Mary Alice Canney — Belair Country Club, June 7, 1980
She was nervous. She said so. But she played. She shot 75 from the men’s tees in the sweepstakes division, and in doing so, proved the door was open. MAPGA Executive Director Dave Leonard said at the time that he expected her to become a full PGA Class A member within a year.
Her first competitive appearance in a MAPGA event had originally been scheduled for May 19 at Chantilly, but rain wiped out the round while she was already on the course. She had to wait a few more weeks. When the moment came, she was ready.
Troy Beck — MAPGA Hall of Famer and Junior Golf Champion
Troy Beck grew up in Regina, Saskatchewan, and spent her entire American golf career in one place: Glenn Dale Golf Club in Glenn Dale, Maryland. She earned her LPGA membership in 1987 and her PGA membership in 1989. Over the next three decades, she did a lot with both.
On the playing side, she was a serious competitor. She appeared in four majors (the 1984 and 1985 U.S. Women’s Open and the 1994 and 1995 McDonald’s LPGA Championship) and won the LPGA National T&CP Championship in Texas in 1994. She was named MAPGA Women’s Player of the Year four times, in 1993, 1994, 1998, and 2003.

What she may be best remembered for, though, is junior golf. Through The Troy Beck Golf Academy at Glenn Dale, she reached roughly 800 junior golfers a year, with her students playing close to 5,000 rounds at the club annually. She was named MAPGA Junior Golf Leader of the Year twice, in 1992 and 2000, and served as LPGA Section President from 2003 to 2007.
In 2008, she became the first recipient of the LPGA Nancy Lopez National Award, which recognizes an LPGA member who exemplifies leadership, passion, and approachability.
In 2021, Troy Beck was inducted into the MAPGA Hall of Fame, the first woman to receive that honor. She passed away on February 25 of that year, in hospice care, just before the announcement was made. In lieu of flowers, her family asked that donations be made to PGA REACH Middle Atlantic or LPGA/USGA Girls Golf in her name.

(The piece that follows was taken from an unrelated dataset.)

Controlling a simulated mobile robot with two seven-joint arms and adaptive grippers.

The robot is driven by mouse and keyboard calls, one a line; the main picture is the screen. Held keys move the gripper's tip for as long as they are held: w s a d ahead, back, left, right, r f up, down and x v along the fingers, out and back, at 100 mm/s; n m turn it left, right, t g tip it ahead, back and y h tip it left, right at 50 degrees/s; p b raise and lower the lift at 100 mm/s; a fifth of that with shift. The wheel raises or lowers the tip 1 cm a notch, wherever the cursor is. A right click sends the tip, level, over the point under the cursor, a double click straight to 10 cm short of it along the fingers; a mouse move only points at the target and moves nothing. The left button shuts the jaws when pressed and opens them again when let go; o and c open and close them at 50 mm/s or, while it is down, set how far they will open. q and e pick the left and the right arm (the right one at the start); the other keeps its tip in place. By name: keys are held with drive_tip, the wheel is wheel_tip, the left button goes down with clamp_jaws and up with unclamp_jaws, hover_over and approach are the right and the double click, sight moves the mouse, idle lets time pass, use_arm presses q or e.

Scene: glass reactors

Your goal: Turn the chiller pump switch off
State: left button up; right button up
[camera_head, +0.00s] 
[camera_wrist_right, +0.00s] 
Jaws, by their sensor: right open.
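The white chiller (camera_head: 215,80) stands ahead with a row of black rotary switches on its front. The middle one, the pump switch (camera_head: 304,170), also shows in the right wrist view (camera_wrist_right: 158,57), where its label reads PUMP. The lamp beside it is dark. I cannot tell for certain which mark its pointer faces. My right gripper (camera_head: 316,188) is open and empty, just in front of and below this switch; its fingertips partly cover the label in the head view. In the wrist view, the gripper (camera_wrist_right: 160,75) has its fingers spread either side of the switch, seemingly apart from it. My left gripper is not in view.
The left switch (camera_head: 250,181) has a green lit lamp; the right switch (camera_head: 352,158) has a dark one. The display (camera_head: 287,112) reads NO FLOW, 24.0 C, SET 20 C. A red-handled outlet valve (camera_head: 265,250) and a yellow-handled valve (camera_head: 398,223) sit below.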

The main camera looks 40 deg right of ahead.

Lynne Hunter — First Female President of the Middle Atlantic PGA

Lynne Hunter’s path into golf started with a summer internship. A graduate of James Madison University with a degree in business administration, she got her first golf job in the accounting department at TPC Avenel in Potomac, Maryland. That was enough to hook her.
In 1997, she joined the staff at Kenwood Golf & Country Club in Bethesda. She worked her way up over 15 years and was named Head Professional in 2012. She became a PGA member in 2007 and holds LPGA membership as well.
The awards came steadily. She was named a U.S. Kids Top 50 Junior Golf Instructor four times. She won LPGA Northeast Section Golf Professional of the Year in 2010, 2017, and 2021. That same year, she was named the National LPGA Professional of the Year and received the MAPGA’s Bill Strausbaugh Award for her work with fellow PGA Professionals.
In late 2023, she was elected the MAPGA’s 51st President, the first woman to hold that role in the Section’s nearly 100-year history. She served a full two-year term and now serves as Honorary President.
In 2025, she was named the MAPGA Golf Professional of the Year.
These three women represent different eras of MAPGA history and different kinds of firsts. Mary Alice Canney was first through the door. Troy Beck spent a career building something that would outlast her. Lynne Hunter went all the way to the top.
The Middle Atlantic PGA is a better organization because of each of them.